(Stored data)
╔══
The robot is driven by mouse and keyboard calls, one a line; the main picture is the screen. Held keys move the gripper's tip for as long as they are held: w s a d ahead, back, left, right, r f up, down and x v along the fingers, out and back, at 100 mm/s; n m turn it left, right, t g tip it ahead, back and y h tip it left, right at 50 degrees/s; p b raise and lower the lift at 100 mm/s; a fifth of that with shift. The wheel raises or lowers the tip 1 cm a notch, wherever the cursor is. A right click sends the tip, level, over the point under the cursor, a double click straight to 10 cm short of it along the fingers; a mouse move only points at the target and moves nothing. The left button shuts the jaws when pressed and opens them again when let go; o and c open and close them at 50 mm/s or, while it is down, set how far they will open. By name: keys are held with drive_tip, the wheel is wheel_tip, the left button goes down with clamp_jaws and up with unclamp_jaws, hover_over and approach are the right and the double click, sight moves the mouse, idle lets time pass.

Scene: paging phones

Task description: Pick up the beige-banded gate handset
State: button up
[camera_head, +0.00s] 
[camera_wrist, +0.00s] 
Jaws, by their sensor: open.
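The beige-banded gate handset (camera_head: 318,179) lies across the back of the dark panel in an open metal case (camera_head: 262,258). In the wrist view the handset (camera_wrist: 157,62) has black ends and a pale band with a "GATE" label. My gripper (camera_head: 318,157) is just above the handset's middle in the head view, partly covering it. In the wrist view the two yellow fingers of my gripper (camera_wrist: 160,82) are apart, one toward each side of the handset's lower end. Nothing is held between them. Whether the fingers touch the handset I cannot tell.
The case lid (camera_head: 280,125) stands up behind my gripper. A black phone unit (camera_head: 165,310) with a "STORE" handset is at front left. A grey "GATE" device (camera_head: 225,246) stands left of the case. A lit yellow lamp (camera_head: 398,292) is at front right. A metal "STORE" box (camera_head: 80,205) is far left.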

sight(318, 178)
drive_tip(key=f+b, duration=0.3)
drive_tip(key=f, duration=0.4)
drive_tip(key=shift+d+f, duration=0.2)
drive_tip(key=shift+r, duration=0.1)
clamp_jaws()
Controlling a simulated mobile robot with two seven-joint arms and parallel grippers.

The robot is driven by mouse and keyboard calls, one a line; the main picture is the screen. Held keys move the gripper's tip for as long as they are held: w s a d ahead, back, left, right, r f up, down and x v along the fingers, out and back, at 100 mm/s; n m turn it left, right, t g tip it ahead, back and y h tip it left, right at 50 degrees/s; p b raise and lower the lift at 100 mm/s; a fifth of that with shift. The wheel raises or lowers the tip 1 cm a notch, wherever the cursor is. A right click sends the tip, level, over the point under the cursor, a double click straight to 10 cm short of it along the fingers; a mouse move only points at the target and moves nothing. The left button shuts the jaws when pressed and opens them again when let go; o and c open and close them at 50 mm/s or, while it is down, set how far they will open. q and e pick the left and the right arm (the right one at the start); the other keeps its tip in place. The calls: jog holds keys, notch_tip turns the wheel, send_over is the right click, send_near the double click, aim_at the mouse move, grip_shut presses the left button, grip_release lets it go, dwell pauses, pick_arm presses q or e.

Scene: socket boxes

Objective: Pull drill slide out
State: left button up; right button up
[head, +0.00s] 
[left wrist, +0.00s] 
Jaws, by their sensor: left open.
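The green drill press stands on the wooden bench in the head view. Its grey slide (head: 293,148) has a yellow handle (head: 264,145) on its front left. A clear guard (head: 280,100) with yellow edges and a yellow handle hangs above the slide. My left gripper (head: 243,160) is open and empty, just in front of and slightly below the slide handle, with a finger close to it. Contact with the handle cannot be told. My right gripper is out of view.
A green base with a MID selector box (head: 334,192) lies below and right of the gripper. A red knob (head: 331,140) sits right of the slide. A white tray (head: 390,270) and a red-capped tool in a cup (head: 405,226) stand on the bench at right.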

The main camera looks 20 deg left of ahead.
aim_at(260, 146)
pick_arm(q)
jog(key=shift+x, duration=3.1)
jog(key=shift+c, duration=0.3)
╚══
■ **WORK REQUIRED**: Above are some records; repeat all of them exactly.

■ **COMPLETE ANSWER**:
The robot is driven by mouse and keyboard calls, one a line; the main picture is the screen. Held keys move the gripper's tip for as long as they are held: w s a d ahead, back, left, right, r f up, down and x v along the fingers, out and back, at 100 mm/s; n m turn it left, right, t g tip it ahead, back and y h tip it left, right at 50 degrees/s; p b raise and lower the lift at 100 mm/s; a fifth of that with shift. The wheel raises or lowers the tip 1 cm a notch, wherever the cursor is. A right click sends the tip, level, over the point under the cursor, a double click straight to 10 cm short of it along the fingers; a mouse move only points at the target and moves nothing. The left button shuts the jaws when pressed and opens them again when let go; o and c open and close them at 50 mm/s or, while it is down, set how far they will open. By name: keys are held with drive_tip, the wheel is wheel_tip, the left button goes down with clamp_jaws and up with unclamp_jaws, hover_over and approach are the right and the double click, sight moves the mouse, idle lets time pass.

Scene: paging phones

Task description: Pick up the beige-banded gate handset
State: button up
[camera_head, +0.00s] 
[camera_wrist, +0.00s] 
Jaws, by their sensor: open.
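The beige-banded gate handset (camera_head: 318,179) lies across the back of the dark panel in an open metal case (camera_head: 262,258). In the wrist view the handset (camera_wrist: 157,62) has black ends and a pale band with a "GATE" label. My gripper (camera_head: 318,157) is just above the handset's middle in the head view, partly covering it. In the wrist view the two yellow fingers of my gripper (camera_wrist: 160,82) are apart, one toward each side of the handset's lower end. Nothing is held between them. Whether the fingers touch the handset I cannot tell.
The case lid (camera_head: 280,125) stands up behind my gripper. A black phone unit (camera_head: 165,310) with a "STORE" handset is at front left. A grey "GATE" device (camera_head: 225,246) stands left of the case. A lit yellow lamp (camera_head: 398,292) is at front right. A metal "STORE" box (camera_head: 80,205) is far left.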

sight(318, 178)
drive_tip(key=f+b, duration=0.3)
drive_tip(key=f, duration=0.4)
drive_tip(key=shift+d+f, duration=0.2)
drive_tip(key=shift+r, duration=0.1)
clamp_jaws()
Controlling a simulated mobile robot with two seven-joint arms and parallel grippers.

The robot is driven by mouse and keyboard calls, one a line; the main picture is the screen. Held keys move the gripper's tip for as long as they are held: w s a d ahead, back, left, right, r f up, down and x v along the fingers, out and back, at 100 mm/s; n m turn it left, right, t g tip it ahead, back and y h tip it left, right at 50 degrees/s; p b raise and lower the lift at 100 mm/s; a fifth of that with shift. The wheel raises or lowers the tip 1 cm a notch, wherever the cursor is. A right click sends the tip, level, over the point under the cursor, a double click straight to 10 cm short of it along the fingers; a mouse move only points at the target and moves nothing. The left button shuts the jaws when pressed and opens them again when let go; o and c open and close them at 50 mm/s or, while it is down, set how far they will open. q and e pick the left and the right arm (the right one at the start); the other keeps its tip in place. The calls: jog holds keys, notch_tip turns the wheel, send_over is the right click, send_near the double click, aim_at the mouse move, grip_shut presses the left button, grip_release lets it go, dwell pauses, pick_arm presses q or e.

Scene: socket boxes

Objective: Pull drill slide out
State: left button up; right button up
[head, +0.00s] 
[left wrist, +0.00s] 
Jaws, by their sensor: left open.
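The green drill press stands on the wooden bench in the head view. Its grey slide (head: 293,148) has a yellow handle (head: 264,145) on its front left. A clear guard (head: 280,100) with yellow edges and a yellow handle hangs above the slide. My left gripper (head: 243,160) is open and empty, just in front of and slightly below the slide handle, with a finger close to it. Contact with the handle cannot be told. My right gripper is out of view.
A green base with a MID selector box (head: 334,192) lies below and right of the gripper. A red knob (head: 331,140) sits right of the slide. A white tray (head: 390,270) and a red-capped tool in a cup (head: 405,226) stand on the bench at right.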

The main camera looks 20 deg left of ahead.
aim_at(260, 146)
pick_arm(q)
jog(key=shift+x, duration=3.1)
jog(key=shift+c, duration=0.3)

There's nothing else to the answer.